Many farmers still cling to traditional rice varieties like Supa, Shingo ya Mwali, and Kahogo, which, although praised for their flavor and environmental endurance, are low-yielding and slow to mature. Their tall stalks are vulnerable to lodging, especially in unpredictable weather.
Most farmers still rely on UREA fertilizer but lack knowledge on when or how to apply it. “It should go in two weeks after transplanting, then again after four,” says Pendo Matulanya, head of Agriculture in Kahama. “But many just don’t know—and without guidance, mistakes are inevitable.”
Though subsidies exist, they fall flat without proper outreach. Farmers like Mary and Neema weren’t even aware of them. “If we knew how to use them, maybe things would be different,” Neema says quietly.
Meanwhile, the land tells its own story. Dust blankets everything. Roads are empty. Markets slow. The usual confidence—swapping crops for goods—is gone. Now, farmers wait, uncertain and uneasy, unsure what the next season might bring.
“There’s no music. No dancing. No men running off to marry second wives,” says Mzee Juma from Ngokolo, a weathered farmer with a dry chuckle that doesn’t quite mask the ache beneath. “When the harvest fails, even love stories pause.”
Shinyanga isn’t alone. All across Tanzania, changing rain patterns have thrown rural life off balance. But here, where nearly every family leans on the land, the impact is deeply personal—felt in empty silos, skipped celebrations, and silenced drums.

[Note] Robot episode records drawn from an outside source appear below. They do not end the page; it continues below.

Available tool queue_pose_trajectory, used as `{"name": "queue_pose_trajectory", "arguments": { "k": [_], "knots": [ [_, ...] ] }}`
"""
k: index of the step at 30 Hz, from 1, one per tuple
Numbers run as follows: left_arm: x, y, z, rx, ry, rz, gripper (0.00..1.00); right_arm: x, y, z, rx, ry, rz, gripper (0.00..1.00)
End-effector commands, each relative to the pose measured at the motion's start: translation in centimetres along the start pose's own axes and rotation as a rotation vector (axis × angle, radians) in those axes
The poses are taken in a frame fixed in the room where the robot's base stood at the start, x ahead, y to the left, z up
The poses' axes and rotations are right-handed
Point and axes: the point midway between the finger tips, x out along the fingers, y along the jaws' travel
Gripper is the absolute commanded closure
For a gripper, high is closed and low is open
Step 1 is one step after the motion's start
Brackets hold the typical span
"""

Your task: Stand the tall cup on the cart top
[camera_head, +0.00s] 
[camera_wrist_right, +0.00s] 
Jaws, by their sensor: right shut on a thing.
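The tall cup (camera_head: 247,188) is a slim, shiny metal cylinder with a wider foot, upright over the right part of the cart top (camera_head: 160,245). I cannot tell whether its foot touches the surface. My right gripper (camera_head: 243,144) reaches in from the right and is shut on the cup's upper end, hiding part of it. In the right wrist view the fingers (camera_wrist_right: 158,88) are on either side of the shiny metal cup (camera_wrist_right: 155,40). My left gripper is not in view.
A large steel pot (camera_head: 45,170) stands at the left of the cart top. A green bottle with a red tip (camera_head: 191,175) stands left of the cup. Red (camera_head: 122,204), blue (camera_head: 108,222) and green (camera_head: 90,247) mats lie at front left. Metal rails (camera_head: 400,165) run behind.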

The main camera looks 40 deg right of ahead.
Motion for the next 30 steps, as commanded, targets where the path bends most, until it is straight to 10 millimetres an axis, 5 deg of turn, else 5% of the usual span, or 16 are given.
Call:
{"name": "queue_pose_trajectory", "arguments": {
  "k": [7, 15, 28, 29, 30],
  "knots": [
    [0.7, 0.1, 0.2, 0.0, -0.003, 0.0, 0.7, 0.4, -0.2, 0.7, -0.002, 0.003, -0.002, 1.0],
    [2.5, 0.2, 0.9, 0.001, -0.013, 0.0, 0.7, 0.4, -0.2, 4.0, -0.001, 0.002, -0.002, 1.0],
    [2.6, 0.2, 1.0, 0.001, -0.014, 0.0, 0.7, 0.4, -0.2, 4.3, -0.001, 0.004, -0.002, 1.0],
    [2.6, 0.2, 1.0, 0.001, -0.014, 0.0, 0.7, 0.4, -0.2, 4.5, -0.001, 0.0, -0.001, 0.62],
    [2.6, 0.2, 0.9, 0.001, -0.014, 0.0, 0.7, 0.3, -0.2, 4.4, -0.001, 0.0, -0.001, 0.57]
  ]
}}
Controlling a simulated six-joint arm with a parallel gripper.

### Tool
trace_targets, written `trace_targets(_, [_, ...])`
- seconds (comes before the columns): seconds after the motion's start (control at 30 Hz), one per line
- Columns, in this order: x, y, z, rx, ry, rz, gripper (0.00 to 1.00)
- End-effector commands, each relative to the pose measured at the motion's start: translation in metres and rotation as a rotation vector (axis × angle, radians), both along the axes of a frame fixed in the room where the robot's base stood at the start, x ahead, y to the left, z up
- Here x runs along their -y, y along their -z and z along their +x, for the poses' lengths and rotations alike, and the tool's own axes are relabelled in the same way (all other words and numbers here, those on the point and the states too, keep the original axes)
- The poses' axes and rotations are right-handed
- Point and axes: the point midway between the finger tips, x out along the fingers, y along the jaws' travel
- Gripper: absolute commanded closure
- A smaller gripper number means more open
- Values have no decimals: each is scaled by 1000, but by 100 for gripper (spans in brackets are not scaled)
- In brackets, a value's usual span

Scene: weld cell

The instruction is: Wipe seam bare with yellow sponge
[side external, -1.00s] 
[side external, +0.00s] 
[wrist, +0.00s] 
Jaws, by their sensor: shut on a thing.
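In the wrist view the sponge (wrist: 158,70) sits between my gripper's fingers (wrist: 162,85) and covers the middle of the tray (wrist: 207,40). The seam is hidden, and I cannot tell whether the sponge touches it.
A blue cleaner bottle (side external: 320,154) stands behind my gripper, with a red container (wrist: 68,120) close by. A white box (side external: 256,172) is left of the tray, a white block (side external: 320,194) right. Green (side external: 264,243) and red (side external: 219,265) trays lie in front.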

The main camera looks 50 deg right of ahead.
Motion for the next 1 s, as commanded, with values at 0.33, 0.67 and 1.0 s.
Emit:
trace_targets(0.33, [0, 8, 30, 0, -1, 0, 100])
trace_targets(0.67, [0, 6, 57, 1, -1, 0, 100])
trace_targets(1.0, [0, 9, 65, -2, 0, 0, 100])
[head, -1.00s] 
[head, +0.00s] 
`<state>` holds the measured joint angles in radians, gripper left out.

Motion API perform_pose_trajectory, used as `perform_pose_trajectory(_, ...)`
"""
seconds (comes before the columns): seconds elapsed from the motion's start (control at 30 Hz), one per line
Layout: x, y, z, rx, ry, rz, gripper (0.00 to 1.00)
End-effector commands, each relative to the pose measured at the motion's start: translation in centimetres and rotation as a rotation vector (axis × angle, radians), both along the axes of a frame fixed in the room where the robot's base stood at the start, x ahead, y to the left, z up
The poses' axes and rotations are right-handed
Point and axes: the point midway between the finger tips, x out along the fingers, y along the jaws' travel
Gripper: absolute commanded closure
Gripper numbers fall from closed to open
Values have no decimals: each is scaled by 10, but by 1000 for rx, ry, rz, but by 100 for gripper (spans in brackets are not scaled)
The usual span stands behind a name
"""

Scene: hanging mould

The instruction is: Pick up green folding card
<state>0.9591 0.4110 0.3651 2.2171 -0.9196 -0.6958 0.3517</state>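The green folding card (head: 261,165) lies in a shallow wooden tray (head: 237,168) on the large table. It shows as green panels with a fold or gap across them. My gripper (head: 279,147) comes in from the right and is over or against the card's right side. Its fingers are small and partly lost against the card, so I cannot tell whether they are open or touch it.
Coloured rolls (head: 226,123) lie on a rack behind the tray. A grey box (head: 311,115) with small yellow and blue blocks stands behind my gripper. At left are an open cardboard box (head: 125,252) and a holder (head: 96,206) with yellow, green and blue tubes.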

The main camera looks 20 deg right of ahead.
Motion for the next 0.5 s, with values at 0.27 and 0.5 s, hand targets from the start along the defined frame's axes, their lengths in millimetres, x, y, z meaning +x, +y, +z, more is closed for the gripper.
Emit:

The Sukuma spirit is strong, rooted in tradition and resilience. But even spirit needs rain. And as livestock search dusty plains for pasture and children ask questions their parents can’t easily answer, one truth lingers in the still air: when the rains falter, so does everything else. Yet the silence isn’t defeat. It’s waiting. Because in Shinyanga, even now, hope sows itself quietly—one season at a time.